■ **EXERCISE AIM**
Work out the number of lines with "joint" in them. Reply with that number and no other words.

Records of robot episodes
'''

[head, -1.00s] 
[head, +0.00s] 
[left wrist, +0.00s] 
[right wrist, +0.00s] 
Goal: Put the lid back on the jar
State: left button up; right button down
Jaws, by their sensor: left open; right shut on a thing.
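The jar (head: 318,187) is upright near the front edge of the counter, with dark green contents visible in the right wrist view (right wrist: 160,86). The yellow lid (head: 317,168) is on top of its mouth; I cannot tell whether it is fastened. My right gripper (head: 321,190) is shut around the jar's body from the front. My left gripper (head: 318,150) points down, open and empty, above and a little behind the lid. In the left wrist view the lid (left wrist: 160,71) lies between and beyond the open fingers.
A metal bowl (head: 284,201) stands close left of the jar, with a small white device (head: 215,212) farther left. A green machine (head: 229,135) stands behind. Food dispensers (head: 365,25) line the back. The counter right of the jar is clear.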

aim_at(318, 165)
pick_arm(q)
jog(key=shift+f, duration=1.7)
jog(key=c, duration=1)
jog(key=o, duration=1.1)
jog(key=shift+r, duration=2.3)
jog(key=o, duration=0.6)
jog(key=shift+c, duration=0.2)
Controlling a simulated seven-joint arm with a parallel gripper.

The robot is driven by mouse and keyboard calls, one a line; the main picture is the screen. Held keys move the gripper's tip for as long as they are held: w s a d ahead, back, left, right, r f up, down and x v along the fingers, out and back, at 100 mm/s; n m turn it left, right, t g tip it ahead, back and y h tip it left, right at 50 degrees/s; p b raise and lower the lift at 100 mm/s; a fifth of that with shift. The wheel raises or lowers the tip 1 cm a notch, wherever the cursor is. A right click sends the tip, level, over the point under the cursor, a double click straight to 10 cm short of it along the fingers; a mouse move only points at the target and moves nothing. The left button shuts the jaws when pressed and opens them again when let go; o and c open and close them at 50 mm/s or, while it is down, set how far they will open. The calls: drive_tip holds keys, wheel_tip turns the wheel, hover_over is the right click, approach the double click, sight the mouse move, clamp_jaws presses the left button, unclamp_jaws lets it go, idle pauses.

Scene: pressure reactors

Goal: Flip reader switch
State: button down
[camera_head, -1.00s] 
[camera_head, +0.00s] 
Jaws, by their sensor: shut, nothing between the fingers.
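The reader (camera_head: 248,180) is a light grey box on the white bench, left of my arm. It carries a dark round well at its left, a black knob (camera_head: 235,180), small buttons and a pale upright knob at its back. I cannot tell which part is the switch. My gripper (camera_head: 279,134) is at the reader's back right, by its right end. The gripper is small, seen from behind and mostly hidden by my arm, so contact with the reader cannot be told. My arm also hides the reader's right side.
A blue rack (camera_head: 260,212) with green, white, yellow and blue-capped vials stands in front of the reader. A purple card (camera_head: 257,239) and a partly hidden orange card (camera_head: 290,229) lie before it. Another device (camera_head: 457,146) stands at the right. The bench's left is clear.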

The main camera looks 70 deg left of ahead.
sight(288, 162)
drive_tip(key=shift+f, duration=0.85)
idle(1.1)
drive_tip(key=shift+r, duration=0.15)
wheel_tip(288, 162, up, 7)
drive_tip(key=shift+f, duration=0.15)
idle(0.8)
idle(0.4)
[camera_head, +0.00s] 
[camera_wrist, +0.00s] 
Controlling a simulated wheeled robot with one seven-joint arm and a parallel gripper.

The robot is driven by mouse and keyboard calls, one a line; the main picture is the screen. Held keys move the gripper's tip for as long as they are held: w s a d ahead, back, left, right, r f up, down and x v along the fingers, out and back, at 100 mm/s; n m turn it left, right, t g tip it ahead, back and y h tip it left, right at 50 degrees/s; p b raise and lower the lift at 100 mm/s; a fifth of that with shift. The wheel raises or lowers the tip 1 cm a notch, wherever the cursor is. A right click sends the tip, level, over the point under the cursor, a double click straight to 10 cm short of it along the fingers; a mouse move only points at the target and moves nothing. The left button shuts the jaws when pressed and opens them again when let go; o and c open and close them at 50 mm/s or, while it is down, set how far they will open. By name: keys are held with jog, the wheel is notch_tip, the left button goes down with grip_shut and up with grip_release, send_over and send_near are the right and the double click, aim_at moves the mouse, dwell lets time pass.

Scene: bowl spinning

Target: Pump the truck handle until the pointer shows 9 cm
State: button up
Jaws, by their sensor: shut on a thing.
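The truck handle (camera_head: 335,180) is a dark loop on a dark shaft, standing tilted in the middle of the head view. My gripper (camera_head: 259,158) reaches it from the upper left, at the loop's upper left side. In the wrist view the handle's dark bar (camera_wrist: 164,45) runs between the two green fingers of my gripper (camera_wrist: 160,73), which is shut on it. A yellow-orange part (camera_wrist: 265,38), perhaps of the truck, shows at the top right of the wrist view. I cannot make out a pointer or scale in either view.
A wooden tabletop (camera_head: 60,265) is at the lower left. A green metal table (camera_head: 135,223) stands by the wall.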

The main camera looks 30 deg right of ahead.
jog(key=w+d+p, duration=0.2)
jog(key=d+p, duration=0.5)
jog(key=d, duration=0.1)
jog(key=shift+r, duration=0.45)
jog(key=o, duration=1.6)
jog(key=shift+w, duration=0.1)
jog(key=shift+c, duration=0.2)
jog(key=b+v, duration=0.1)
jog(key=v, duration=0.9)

'''

■ **SOLUTION TO THE PROBLEM**
2